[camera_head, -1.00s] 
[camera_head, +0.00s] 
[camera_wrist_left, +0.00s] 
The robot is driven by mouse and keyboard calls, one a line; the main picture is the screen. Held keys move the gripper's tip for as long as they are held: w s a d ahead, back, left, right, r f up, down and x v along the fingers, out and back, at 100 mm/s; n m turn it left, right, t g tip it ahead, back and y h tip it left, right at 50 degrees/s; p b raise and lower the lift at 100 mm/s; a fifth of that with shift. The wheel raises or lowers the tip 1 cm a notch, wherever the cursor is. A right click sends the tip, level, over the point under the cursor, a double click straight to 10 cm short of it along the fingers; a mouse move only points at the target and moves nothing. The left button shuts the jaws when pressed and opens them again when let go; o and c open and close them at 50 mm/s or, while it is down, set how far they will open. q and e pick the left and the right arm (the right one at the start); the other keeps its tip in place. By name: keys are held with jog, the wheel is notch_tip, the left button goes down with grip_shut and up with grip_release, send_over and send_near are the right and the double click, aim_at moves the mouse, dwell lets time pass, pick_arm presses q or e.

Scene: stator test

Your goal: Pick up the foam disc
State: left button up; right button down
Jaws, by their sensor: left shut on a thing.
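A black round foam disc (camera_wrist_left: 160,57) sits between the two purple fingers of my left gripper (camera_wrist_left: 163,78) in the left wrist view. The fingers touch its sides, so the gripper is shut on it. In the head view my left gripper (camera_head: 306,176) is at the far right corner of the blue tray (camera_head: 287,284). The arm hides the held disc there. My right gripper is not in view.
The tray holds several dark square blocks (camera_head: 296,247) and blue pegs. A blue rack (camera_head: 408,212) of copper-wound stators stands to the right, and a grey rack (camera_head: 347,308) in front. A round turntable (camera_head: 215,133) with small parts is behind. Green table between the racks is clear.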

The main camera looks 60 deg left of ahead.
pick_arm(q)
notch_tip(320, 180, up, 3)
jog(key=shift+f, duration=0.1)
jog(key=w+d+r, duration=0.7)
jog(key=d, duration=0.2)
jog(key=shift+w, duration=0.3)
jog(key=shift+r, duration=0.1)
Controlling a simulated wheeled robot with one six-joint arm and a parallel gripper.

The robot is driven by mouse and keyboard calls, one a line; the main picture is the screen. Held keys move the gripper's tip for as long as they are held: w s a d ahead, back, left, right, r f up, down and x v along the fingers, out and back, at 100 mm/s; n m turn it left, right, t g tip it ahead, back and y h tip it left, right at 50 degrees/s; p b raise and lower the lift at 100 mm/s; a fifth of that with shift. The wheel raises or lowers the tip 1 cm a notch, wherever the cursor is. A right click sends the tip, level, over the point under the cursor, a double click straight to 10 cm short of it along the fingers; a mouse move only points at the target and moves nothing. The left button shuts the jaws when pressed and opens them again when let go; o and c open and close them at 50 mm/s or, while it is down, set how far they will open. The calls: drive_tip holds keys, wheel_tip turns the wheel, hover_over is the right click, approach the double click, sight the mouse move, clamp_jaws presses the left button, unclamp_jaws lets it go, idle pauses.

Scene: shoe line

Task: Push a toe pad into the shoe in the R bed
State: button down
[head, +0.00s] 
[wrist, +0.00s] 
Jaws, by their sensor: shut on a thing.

• • • • •

__PROBLEM__
Retype the entries one by one, exactly.

__RESULT OF THIS TASK__
[camera_head, -1.00s] 
[camera_head, +0.00s] 
[camera_wrist_left, +0.00s] 
The robot is driven by mouse and keyboard calls, one a line; the main picture is the screen. Held keys move the gripper's tip for as long as they are held: w s a d ahead, back, left, right, r f up, down and x v along the fingers, out and back, at 100 mm/s; n m turn it left, right, t g tip it ahead, back and y h tip it left, right at 50 degrees/s; p b raise and lower the lift at 100 mm/s; a fifth of that with shift. The wheel raises or lowers the tip 1 cm a notch, wherever the cursor is. A right click sends the tip, level, over the point under the cursor, a double click straight to 10 cm short of it along the fingers; a mouse move only points at the target and moves nothing. The left button shuts the jaws when pressed and opens them again when let go; o and c open and close them at 50 mm/s or, while it is down, set how far they will open. q and e pick the left and the right arm (the right one at the start); the other keeps its tip in place. By name: keys are held with jog, the wheel is notch_tip, the left button goes down with grip_shut and up with grip_release, send_over and send_near are the right and the double click, aim_at moves the mouse, dwell lets time pass, pick_arm presses q or e.

Scene: stator test

Your goal: Pick up the foam disc
State: left button up; right button down
Jaws, by their sensor: left shut on a thing.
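A black round foam disc (camera_wrist_left: 160,57) sits between the two purple fingers of my left gripper (camera_wrist_left: 163,78) in the left wrist view. The fingers touch its sides, so the gripper is shut on it. In the head view my left gripper (camera_head: 306,176) is at the far right corner of the blue tray (camera_head: 287,284). The arm hides the held disc there. My right gripper is not in view.
The tray holds several dark square blocks (camera_head: 296,247) and blue pegs. A blue rack (camera_head: 408,212) of copper-wound stators stands to the right, and a grey rack (camera_head: 347,308) in front. A round turntable (camera_head: 215,133) with small parts is behind. Green table between the racks is clear.

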The main camera looks 60 deg left of ahead.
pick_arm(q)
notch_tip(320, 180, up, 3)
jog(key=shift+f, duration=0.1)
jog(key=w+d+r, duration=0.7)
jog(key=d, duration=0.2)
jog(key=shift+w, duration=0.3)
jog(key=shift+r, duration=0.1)
Controlling a simulated wheeled robot with one six-joint arm and a parallel gripper.

The robot is driven by mouse and keyboard calls, one a line; the main picture is the screen. Held keys move the gripper's tip for as long as they are held: w s a d ahead, back, left, right, r f up, down and x v along the fingers, out and back, at 100 mm/s; n m turn it left, right, t g tip it ahead, back and y h tip it left, right at 50 degrees/s; p b raise and lower the lift at 100 mm/s; a fifth of that with shift. The wheel raises or lowers the tip 1 cm a notch, wherever the cursor is. A right click sends the tip, level, over the point under the cursor, a double click straight to 10 cm short of it along the fingers; a mouse move only points at the target and moves nothing. The left button shuts the jaws when pressed and opens them again when let go; o and c open and close them at 50 mm/s or, while it is down, set how far they will open. The calls: drive_tip holds keys, wheel_tip turns the wheel, hover_over is the right click, approach the double click, sight the mouse move, clamp_jaws presses the left button, unclamp_jaws lets it go, idle pauses.

Scene: shoe line

Task: Push a toe pad into the shoe in the R bed
State: button down
[head, +0.00s] 
[wrist, +0.00s] 
Jaws, by their sensor: shut on a thing.

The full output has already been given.